## Recorded information
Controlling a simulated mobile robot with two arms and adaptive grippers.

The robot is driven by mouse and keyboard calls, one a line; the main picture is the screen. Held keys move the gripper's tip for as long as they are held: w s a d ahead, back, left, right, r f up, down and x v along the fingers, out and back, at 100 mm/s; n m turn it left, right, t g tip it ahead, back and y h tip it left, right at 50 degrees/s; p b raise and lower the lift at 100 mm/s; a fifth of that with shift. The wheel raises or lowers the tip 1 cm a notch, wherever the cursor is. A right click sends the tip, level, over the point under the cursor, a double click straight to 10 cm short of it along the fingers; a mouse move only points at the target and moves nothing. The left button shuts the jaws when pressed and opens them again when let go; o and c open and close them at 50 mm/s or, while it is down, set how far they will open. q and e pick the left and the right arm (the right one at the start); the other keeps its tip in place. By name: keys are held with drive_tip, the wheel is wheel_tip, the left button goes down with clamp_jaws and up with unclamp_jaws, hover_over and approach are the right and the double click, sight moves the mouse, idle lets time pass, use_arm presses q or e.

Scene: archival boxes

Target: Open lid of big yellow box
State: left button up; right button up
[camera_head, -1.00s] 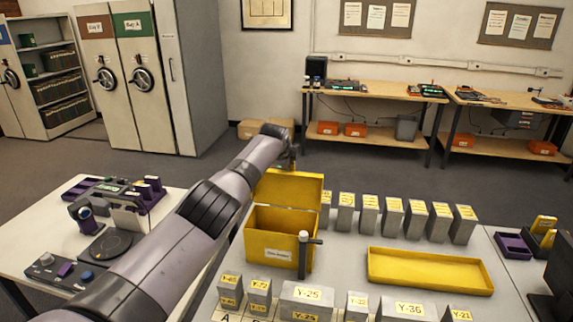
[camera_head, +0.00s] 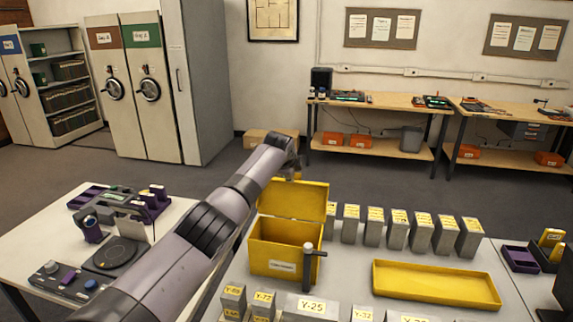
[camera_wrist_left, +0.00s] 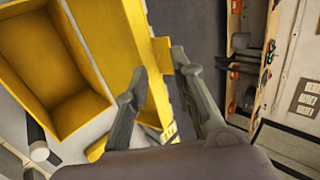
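The big yellow box (camera_head: 285,262) stands on the table in the head view, its hollow inside showing. Its lid (camera_head: 293,198) is raised and stands up along the far side. My left arm reaches past the box's left side, and my left gripper (camera_head: 292,165) is at the lid's top edge, partly hidden behind my arm. In the left wrist view, the two fingers of the left gripper (camera_wrist_left: 160,65) are spread apart beside the lid (camera_wrist_left: 110,55), with a small yellow tab of it between the fingertips. The empty box (camera_wrist_left: 45,65) lies to the left. My right gripper is not in view.
A dark handle-like post (camera_head: 308,268) stands at the box's front right. A shallow yellow tray (camera_head: 437,283) lies to the right. Several grey labelled boxes (camera_head: 397,230) stand behind the tray, with more in front. A side table (camera_head: 50,235) with devices is at left.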

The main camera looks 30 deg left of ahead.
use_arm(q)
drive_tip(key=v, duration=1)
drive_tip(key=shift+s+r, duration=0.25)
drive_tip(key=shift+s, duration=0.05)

## Aim of the exercise
Your task is to reproduce only the lines from the one with "Scene: archival boxes" through the one with "[camera_head, +0.00s]", keeping both ends. Skip every picture.

## Exercise output
Scene: archival boxes

Target: Open lid of big yellow box
State: left button up; right button up
[camera_head, -1.00s] 
[camera_head, +0.00s] 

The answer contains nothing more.